Filter the records below for the word "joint". Copy each line that holds it.

Records to process -
>> Start
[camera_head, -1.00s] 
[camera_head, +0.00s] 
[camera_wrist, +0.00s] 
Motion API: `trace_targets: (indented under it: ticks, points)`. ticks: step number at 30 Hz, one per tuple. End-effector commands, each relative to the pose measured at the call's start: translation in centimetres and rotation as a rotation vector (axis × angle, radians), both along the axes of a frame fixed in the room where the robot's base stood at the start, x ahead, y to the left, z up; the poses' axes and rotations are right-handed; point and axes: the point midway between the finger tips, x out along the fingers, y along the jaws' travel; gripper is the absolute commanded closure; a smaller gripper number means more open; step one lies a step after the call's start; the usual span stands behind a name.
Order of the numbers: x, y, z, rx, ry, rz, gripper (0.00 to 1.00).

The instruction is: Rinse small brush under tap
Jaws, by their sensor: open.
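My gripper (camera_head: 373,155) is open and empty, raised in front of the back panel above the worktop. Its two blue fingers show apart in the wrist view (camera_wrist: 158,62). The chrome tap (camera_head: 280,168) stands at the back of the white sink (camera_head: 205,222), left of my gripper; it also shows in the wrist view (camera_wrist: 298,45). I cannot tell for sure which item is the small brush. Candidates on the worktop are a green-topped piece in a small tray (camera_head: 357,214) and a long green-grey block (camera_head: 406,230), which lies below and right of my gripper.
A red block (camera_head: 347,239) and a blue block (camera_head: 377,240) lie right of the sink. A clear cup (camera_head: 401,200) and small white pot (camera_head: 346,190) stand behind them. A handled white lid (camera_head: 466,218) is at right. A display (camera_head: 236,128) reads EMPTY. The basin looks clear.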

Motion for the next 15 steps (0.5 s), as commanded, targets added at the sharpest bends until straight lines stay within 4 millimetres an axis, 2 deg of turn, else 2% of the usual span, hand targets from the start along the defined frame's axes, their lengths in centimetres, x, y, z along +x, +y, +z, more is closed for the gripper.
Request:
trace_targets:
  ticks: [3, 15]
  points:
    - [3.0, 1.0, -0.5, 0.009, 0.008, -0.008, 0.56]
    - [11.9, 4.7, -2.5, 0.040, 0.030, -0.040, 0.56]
>> End
>> Start
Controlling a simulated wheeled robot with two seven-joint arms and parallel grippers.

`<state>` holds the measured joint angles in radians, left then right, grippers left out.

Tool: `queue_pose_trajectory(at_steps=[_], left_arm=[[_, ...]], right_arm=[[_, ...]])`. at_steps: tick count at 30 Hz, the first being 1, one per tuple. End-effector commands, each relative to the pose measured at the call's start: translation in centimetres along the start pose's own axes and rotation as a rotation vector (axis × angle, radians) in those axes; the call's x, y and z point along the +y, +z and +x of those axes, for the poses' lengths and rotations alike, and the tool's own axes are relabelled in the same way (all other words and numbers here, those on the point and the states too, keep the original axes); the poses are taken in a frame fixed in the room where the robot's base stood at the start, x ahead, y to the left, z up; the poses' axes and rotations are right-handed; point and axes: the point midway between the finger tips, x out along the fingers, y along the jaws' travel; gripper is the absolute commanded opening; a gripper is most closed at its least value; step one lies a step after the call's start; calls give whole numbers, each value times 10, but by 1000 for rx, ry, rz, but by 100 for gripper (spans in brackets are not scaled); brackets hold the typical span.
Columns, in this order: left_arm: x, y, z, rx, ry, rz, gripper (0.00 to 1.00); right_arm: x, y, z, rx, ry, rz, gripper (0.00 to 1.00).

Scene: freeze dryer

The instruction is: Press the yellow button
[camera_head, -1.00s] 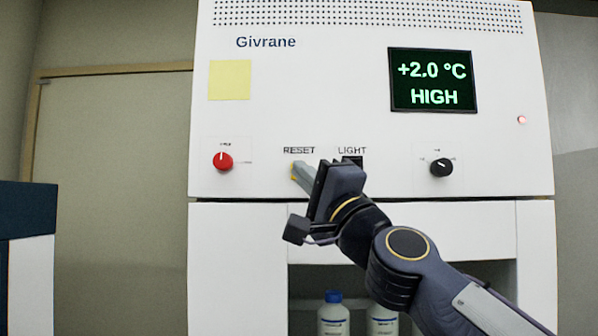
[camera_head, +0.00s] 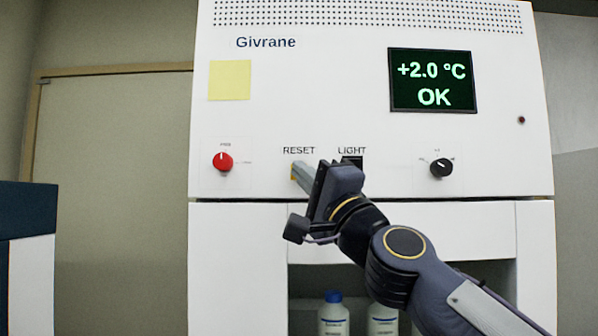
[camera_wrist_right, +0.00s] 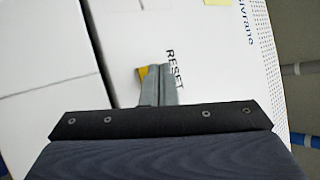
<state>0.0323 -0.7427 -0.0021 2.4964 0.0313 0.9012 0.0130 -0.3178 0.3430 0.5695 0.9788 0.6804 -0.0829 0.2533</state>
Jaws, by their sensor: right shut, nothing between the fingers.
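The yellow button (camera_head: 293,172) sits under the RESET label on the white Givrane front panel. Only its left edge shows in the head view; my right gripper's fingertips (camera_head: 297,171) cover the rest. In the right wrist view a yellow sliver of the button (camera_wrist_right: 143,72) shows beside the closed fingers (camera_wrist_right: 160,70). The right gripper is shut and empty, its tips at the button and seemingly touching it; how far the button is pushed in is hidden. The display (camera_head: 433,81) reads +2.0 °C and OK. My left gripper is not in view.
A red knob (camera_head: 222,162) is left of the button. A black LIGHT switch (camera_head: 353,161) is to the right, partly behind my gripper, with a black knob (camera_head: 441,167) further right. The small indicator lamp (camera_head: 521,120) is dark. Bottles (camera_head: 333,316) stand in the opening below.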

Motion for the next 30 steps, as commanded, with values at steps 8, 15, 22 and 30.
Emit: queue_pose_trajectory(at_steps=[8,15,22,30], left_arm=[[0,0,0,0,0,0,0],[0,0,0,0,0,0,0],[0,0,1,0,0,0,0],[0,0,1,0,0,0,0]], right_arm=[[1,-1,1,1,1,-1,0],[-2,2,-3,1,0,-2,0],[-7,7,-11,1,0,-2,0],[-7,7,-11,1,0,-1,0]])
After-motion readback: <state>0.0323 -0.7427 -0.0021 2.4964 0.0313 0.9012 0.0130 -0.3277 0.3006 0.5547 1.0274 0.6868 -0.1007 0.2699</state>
>> End
Result -
Controlling a simulated wheeled robot with two seven-joint arms and parallel grippers.
`<state>` holds the measured joint angles in radians, left then right, grippers left out.

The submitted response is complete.